One Struggle: Can you give me a brief description of what Batay Ouvriye* is and a little bit of the history of it?

Batay Ouvriye: Batay Ouvriye is part of a whole current that had roots in Europe and the United States where many of the resistance, many of the leftist people, or many of the progressive militants were exiled from the country. So we organized a kind of line against Duvalier1 which was not the classical front. It was a class line against Duvalier.

They called us sectarian much of the time, but we weren’t sectarian, it’s a line. And we participated with many of those people. But we didn’t enter an organizational front, you see? But if they had a demonstration we were always there.

I was neither in the States nor in Europe. I met the people of this current in Haiti because I was in Haiti participating in the throwing away of Duvalier and everything. I have to say I had the line also of the working class. So on the ground in the factories and in the working class I met with the current. Together and with others we became the current of Batay Ouvriye.

It’s a whole movement. We have unions in factories. We have clandestinely organized workers in factories. We have workers in industrial production and local production. We have, also, workers in little atelye, little production of ten workers only.

OS: Small workshops?

BO: Small workshops, exactly. We also have peasants, small peasants’ organizations and associations of little owners but also the demwatye, share craft, how do you say? Sharecroppers.

OS: So they pay…

BO: Half to the owner of the land.

OS: Right.

BO: Exactly, which is another relationship because they are not owners of the land. We also have organizations in neighborhoods and associations of artisans like machinists or carpenters. You have those kinds of organizations also. We also have organizations in the university. But all of it is Batay Ouvriye. To explain the line of the current… of course union Batay Ouvriye is clear, it’s easy to understand but the association of little peasants is also Batay Ouvriye. Association of poor neighborhoods is Batay Ouvriye. And now the explanation is that we know that the chief director of the enemy camp is capital. We know historically, we see it in the minimum wage for instance. We see the President, we see the Cabinet, we see the Executive, we see Parliament, we see Police. We see that they are all with the bourgeoisie. We also see that the Ministry of Labor are always with the bourgeoisie. And we see in the practice, so now in the agit/prop with the workers that the chief is not the President, is not the Parliament, it is the bourgeoisie. It’s always capital. And in front of capital, in the direct front of capital [facing it] is the working class, is the proletariat.

So that’s why if you understand that first, then second with penetration and the hard domination of capital there is a process of proletarianization. A dynamic of proletarianiazation. From small peasants, small artisans, for poor students they will be proletarian. So there is also a dynamic to the working class, to the laborers, you see?

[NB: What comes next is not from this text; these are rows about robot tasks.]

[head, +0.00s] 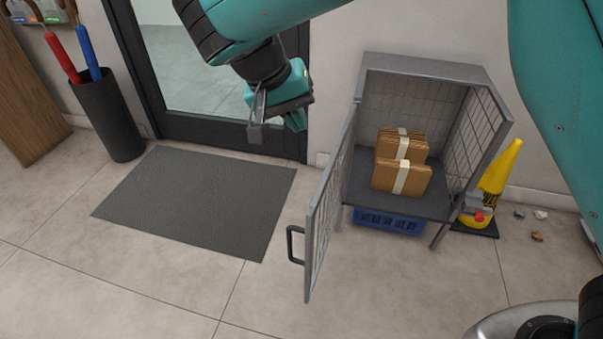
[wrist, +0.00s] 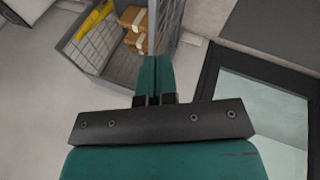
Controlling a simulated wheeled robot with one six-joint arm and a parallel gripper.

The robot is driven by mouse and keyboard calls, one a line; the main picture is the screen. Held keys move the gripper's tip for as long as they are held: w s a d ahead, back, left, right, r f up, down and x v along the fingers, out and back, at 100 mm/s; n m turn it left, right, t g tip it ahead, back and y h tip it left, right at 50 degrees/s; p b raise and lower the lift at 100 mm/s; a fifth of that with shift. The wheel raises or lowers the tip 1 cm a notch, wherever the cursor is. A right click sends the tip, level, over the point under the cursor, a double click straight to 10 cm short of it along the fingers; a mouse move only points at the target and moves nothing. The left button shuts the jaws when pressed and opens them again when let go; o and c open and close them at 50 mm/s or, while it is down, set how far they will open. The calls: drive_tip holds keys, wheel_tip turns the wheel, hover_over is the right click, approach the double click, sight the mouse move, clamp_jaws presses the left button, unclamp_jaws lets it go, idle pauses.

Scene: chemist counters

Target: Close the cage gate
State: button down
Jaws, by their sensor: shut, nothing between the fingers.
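The cage (head: 425,68) is a grey metal box with mesh walls on legs, standing against the wall right of the door. Its gate (head: 330,205) is swung wide open, hinged on the cage's left side and reaching toward the front. A black handle (head: 293,245) sits on the gate's outer left face near its free edge. My gripper (head: 275,128) is shut and empty, up and to the left of the cage, apart from the gate. In the wrist view my gripper's closed fingers (wrist: 154,75) show, with the cage (wrist: 100,50) beyond them.
Brown strapped packages (head: 402,178) lie inside the cage. A blue crate (head: 388,221) sits under it. A yellow cone (head: 499,168) stands to its right, near small litter. A grey mat (head: 200,197) and a black umbrella bin (head: 107,117) are left.

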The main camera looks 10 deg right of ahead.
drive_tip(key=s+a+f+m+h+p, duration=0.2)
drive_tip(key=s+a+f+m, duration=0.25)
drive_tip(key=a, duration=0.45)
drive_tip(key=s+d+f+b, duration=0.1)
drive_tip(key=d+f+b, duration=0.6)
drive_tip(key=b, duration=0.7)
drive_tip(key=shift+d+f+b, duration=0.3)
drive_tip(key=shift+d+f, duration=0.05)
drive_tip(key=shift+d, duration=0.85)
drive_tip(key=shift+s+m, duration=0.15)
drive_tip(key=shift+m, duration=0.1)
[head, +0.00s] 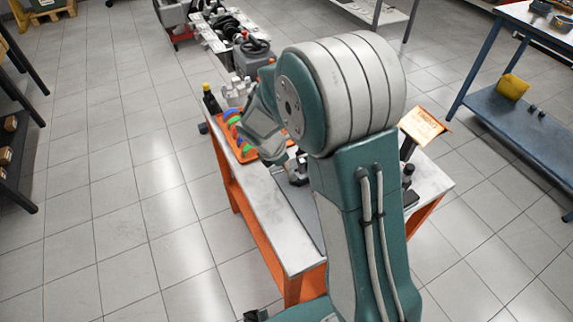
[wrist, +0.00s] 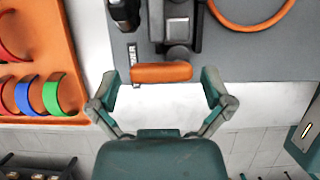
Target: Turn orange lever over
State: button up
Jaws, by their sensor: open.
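The orange lever (wrist: 162,72) shows in the wrist view as a short, thick orange bar. It lies crosswise in front of a dark grey fixture (wrist: 178,30) on a grey plate. My gripper (wrist: 161,86) is open, with one finger to the left of the lever and one to the right. The lever sits between and slightly beyond the fingertips, and I see no clear contact. In the head view my arm hides most of the fixture, and the lever cannot be made out there.
An orange tray (wrist: 77,60) with red, blue and green rings lies left of the gripper. An orange hose or cable (wrist: 252,26) curves at the upper right. In the head view the workbench (head: 262,205) has orange legs, and a black bottle (head: 209,99) stands at its far left.

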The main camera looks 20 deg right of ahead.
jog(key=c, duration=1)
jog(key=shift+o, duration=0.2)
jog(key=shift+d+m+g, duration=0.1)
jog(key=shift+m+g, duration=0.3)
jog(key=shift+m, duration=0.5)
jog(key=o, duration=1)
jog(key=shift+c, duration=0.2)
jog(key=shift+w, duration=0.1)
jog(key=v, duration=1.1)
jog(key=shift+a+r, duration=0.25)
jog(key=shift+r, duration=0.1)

So that’s why if you understand the chief of the enemy and the process, you will see that Ouvriye, the working class proletarian is the direct enemy [of capital], and that the name Batay Ouvriye is, in fact, a demonstration or an explanation by itself of the line that we have. Popular fronts among classes are very nebulous and in fact are always the petty bourgeoisie. When there is a front like that, it is in the petty bourgeois direction.

We say that we are in all the popular masses’ fight, but with the workers as central, and the laborers, the proletarian as its direction. That’s our movement and that’s Batay Ouvriye.

OS: Can you explain some of the more important or higher profile struggles Batay Ouvriye has engaged in since its creation?

BO: Okay. Well, the first one that we always lost is having unions in the textile sector. During ten years we militate in the factories everywhere in the country. For instance we have now six unions in six factories with nobody in the union. Because here, you, with eleven people you can make a union. Okay?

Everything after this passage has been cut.